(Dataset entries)
▼

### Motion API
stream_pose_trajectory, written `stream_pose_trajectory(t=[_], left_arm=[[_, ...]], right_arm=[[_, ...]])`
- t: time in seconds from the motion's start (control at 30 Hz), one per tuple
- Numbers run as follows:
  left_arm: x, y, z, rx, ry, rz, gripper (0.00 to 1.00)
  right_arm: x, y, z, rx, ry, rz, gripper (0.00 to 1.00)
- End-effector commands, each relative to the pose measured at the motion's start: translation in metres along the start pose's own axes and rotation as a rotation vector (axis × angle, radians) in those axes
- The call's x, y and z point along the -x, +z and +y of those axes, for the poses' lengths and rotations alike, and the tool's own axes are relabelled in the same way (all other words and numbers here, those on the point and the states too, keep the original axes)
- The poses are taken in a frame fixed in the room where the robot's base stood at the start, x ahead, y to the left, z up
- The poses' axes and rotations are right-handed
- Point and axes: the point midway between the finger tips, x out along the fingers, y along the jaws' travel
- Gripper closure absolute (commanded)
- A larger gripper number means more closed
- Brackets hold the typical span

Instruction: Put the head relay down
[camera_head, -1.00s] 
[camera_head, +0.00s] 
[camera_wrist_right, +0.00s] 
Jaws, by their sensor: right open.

▲
▼

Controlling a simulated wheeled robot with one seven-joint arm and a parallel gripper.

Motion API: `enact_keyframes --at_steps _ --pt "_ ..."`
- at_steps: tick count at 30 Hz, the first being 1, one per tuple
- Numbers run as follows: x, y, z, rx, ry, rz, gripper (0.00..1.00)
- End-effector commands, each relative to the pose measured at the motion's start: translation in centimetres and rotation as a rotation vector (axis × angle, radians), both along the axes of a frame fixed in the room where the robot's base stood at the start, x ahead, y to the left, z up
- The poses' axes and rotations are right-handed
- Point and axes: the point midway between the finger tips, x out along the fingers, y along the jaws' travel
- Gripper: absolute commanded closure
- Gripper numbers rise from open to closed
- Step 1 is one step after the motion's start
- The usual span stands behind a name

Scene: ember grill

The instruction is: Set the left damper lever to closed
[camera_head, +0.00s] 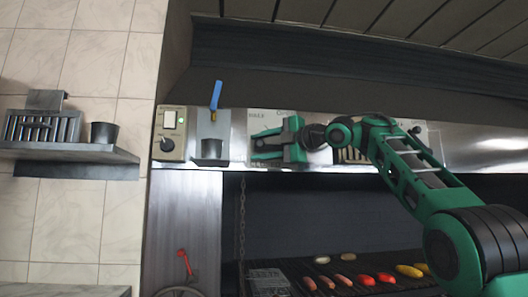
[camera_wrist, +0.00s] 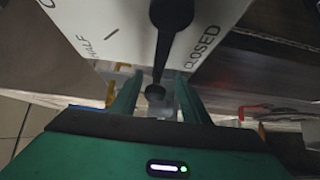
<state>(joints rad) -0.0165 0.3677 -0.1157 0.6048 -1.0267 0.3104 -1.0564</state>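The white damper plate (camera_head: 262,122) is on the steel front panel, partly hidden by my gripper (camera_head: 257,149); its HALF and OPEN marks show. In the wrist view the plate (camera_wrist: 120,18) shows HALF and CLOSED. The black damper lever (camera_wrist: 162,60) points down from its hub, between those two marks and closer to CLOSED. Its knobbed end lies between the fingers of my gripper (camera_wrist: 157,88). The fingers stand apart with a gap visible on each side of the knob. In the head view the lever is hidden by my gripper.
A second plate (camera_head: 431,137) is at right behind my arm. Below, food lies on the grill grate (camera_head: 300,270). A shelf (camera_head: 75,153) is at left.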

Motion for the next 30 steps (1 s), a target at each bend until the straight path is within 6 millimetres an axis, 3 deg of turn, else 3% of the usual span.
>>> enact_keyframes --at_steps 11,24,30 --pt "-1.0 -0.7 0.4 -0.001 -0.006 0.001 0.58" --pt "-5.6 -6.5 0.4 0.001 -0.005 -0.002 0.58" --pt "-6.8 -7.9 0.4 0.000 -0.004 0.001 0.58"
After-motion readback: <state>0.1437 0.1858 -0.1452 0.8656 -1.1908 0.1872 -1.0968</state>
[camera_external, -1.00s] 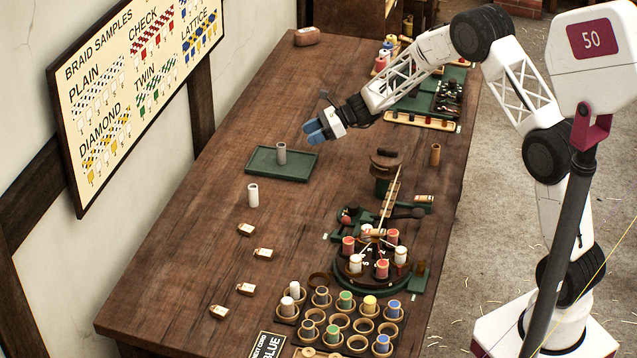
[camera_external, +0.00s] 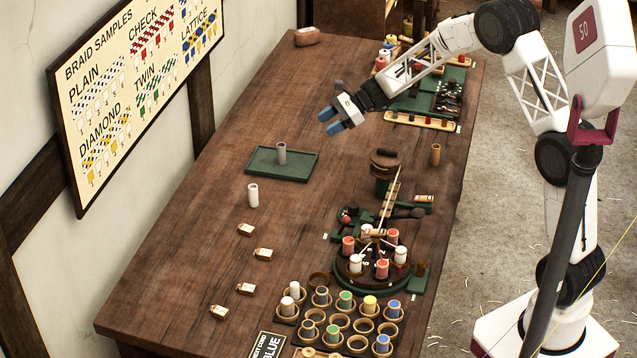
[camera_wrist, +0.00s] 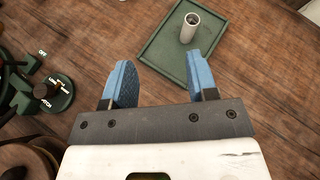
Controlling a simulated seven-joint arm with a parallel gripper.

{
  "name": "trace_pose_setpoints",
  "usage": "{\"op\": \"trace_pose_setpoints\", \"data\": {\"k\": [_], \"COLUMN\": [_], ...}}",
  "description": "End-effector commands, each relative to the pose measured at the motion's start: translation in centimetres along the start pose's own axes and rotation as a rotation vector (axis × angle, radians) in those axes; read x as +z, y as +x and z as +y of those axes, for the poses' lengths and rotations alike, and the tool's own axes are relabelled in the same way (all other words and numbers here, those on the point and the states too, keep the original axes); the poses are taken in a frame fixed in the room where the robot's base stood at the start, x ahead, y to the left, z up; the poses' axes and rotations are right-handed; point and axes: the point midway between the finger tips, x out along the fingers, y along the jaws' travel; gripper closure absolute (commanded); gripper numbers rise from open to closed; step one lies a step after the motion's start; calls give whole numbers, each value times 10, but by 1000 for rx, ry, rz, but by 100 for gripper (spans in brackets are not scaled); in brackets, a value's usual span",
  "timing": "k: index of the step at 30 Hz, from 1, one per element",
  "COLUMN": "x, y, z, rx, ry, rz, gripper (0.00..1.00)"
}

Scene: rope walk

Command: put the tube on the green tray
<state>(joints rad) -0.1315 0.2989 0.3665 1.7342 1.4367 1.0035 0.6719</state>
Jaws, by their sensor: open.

▲

Given problem: Output only the lines from the one containing "- A larger gripper number means more closed" through the one containing "Jaws, by their sensor: right open.", inclusive, exactly as written.

Answer:
- A larger gripper number means more closed
- Brackets hold the typical span

Instruction: Put the head relay down
[camera_head, -1.00s] 
[camera_head, +0.00s] 
[camera_wrist_right, +0.00s] 
Jaws, by their sensor: right open.

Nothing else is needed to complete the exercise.